Bis zum letzten Sommer galt Norwegen als ruhiges Land – sympathisch stabil und ein wenig unauffällig. Bis Anders Behring Breivik 77 Menschen tötete. Seit Anfang dieser Woche steht er in Oslo vor Gericht. Eine Gratwanderung für die Beteiligten: Das Interesse der Öffentlichkeit ist groß, doch dem Rechtsextremisten soll kein Forum geboten werden. Und es gilt, Rücksicht auf die Angehörigen der Opfer zu nehmen.

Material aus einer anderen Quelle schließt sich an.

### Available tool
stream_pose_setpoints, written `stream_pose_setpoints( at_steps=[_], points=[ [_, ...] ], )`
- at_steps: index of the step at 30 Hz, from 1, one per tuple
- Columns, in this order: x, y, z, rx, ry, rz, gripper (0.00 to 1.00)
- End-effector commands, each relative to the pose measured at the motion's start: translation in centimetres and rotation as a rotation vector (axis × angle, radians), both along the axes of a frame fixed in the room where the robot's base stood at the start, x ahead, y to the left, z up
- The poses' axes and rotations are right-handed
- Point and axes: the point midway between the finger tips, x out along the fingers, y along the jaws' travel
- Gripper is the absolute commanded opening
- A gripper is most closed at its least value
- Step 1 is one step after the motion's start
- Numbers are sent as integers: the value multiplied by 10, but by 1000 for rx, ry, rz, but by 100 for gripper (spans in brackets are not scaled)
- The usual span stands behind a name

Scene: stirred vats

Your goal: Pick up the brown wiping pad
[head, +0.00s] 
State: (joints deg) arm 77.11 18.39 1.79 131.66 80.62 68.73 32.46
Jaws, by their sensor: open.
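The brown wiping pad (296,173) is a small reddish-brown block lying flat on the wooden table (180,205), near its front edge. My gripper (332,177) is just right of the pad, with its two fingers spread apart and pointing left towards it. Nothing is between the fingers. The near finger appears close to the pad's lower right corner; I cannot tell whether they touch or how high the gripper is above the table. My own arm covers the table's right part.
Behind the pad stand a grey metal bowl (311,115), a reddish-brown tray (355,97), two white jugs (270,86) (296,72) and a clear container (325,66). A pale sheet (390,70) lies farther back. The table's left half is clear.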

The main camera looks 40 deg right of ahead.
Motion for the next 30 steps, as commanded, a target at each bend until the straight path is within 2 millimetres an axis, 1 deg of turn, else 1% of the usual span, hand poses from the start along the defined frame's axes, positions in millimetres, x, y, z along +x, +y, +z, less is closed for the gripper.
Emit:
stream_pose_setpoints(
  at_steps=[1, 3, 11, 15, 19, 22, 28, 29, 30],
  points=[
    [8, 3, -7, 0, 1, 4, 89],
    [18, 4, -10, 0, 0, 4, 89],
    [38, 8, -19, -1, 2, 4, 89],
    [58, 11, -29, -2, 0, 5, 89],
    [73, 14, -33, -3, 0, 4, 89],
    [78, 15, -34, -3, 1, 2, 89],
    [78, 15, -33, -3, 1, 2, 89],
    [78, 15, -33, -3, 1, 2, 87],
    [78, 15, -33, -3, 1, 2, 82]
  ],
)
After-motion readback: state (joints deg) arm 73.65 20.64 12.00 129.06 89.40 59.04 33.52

Von Marc-Christoph Wagner | 20.04.2012
    Am Ende der Woche geht es im Osloer Gerichtsgebäude deutlich ruhiger zu, als an den ersten Prozesstagen. Die meisten internationalen Medien sind abgereist. Im Prozesssaal bleiben einige Stühle unbesetzt. In der ersten Reihe versucht Gerichtszeichnerin Esther Maria Bjørneboe zu verstehen, wer dieser Anders Behring Breivik direkt vor ihr ist:

    "Mein Job ist es, hinter die Fassade zu blicken, zu zeigen, was er uns verbergen will. Inwiefern mir das gelingen wird? Ich bin selbst gespannt."

    Ist es ein Geistesgestörter, der dort sitzt? Oder ein zynischer und durchaus zurechnungsfähiger Ideologe? Auch nach den ersten Prozesstagen hat Gerichtspsychologe Pal Grøndal keine eindeutige Antwort.

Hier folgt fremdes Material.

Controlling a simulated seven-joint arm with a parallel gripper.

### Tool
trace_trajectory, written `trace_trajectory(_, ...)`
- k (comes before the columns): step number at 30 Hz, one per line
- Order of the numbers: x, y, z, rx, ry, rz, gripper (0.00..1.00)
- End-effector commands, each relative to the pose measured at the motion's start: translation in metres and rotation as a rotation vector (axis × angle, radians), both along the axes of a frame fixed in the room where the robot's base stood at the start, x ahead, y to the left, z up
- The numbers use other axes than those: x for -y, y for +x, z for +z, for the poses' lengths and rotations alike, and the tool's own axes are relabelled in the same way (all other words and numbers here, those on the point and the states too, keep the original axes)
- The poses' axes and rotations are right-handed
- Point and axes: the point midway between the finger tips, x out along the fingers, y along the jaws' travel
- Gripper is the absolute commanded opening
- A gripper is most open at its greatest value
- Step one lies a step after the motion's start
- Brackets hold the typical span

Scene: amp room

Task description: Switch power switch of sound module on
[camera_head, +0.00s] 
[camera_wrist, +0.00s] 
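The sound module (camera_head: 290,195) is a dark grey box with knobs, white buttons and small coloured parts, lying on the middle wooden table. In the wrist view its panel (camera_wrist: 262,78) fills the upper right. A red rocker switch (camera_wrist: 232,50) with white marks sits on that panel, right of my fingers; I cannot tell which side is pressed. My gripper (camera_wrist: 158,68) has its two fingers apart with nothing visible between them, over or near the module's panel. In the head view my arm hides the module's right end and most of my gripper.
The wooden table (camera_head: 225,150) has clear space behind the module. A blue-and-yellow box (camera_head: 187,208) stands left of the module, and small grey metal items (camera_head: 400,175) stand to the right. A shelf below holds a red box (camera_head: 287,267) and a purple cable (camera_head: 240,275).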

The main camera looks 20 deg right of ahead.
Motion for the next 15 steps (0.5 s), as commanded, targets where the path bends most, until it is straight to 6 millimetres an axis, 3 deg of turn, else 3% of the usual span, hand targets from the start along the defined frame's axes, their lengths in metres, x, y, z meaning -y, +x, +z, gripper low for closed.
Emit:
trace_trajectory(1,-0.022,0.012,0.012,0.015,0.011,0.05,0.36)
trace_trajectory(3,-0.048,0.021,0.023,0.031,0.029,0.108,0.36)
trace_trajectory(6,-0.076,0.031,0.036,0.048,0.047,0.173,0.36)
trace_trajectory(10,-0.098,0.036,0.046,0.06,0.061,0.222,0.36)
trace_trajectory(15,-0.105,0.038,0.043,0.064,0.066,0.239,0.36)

    "Ich finde es schwierig, ihn zu interpretieren. Offensichtlich ist, er hat sehr viel Einfühlungsvermögen, was ihn selbst betrifft, gegenüber anderen aber fehlt ihm das. Vielleicht hat er diese Eigenschaft, aber sie zu finden, ist nicht leicht."

    Für Harald Stanghelle hingegen, der den Prozess für die renommierte Tageszeitung Aftenposten begleitet, ist das Urteil eindeutig: Breivik hat sich mit seinem Auftreten und seinen Aussagen der letzten Tage selbst entzaubert:

    "Alles, was er hier erzählt - seine Treffen, Orden, Uniformen, das alles fällt zu Boden. Es muss Breivik sehr weh tun, dass er von der Staatsanwaltschaft so sehr entblößt wird."

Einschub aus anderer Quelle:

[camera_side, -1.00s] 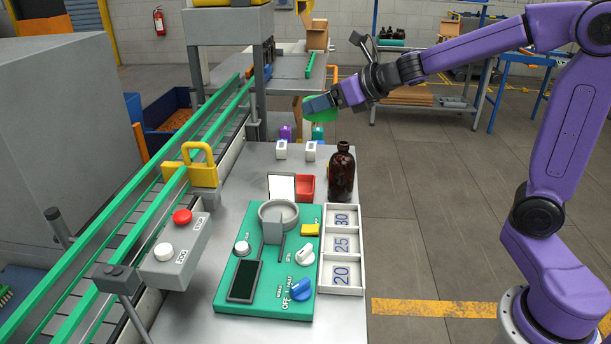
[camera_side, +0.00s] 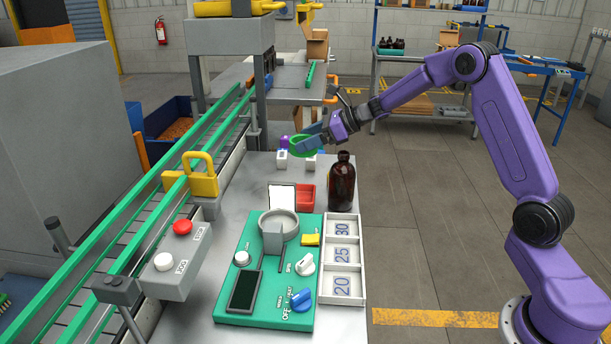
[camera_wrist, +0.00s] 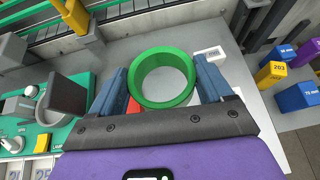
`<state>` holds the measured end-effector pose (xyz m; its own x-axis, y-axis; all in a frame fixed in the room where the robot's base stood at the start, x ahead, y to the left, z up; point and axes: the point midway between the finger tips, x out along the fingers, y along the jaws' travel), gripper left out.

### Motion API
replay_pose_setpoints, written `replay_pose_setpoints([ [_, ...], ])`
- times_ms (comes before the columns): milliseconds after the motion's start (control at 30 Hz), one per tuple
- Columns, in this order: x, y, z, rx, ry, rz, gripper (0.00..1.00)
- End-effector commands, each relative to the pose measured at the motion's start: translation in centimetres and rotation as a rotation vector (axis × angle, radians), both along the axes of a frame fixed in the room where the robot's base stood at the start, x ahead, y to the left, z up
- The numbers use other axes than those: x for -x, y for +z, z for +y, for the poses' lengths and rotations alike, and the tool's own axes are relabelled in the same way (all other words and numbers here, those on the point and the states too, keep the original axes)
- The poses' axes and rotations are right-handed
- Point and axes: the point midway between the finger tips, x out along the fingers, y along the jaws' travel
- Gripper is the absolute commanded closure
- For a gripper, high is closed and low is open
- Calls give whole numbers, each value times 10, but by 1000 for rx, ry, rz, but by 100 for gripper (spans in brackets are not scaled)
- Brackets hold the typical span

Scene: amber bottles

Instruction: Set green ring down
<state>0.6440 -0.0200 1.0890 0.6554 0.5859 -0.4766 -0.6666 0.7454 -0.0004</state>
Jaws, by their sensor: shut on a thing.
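The green ring (camera_wrist: 162,79) is held between the two blue fingers of my gripper (camera_wrist: 163,82) in the wrist view. Its round opening faces the camera and grey table shows through it. In the side view the ring (camera_side: 302,146) is small, at the tip of my gripper (camera_side: 308,142), over the far end of the grey table (camera_side: 240,215). It appears to be above the surface; the exact gap cannot be told.
A brown bottle (camera_side: 342,184) stands just right of the gripper. White-topped blocks (camera_side: 281,158) stand by the ring. A conveyor (camera_side: 120,232) runs along the left.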

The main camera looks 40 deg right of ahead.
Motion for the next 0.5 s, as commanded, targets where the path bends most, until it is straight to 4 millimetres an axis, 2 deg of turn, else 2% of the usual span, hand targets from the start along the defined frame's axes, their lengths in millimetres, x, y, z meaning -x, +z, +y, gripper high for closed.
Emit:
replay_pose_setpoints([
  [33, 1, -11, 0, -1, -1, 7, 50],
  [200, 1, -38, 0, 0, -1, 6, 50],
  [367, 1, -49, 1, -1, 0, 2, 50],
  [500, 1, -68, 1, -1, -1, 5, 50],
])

    Nach wie vor aber ist der Prozess eine heikle Gratwanderung. Für die Medien, die stundenlang aus dem Gericht berichten, Breivik aber keine Bühne bieten wollen. Für die Überlebenden und Hinterbliebenen, die im Gerichtssaal mit anhören, wie Breivik seine Bluttaten rechtfertigt:

    "Ich war nervös, wie es sein würde, mit dem Täter in einem Raum zu sitzen, aber es fiel mir überraschend leicht. Es ist, als ob man ein Bild anschaut, irgendwann hat man sich selbst an den schlimmsten Anblick gewöhnt."

    "Er ist von Konspirationstheorien geprägt und lebt in seiner eigenen Welt. Andererseits aber ist deutlich, dass er sein Verbrechen genau plante und weiß, was er uns angetan hat. Ich bin überzeugt, dass er zurechnungsfähig ist."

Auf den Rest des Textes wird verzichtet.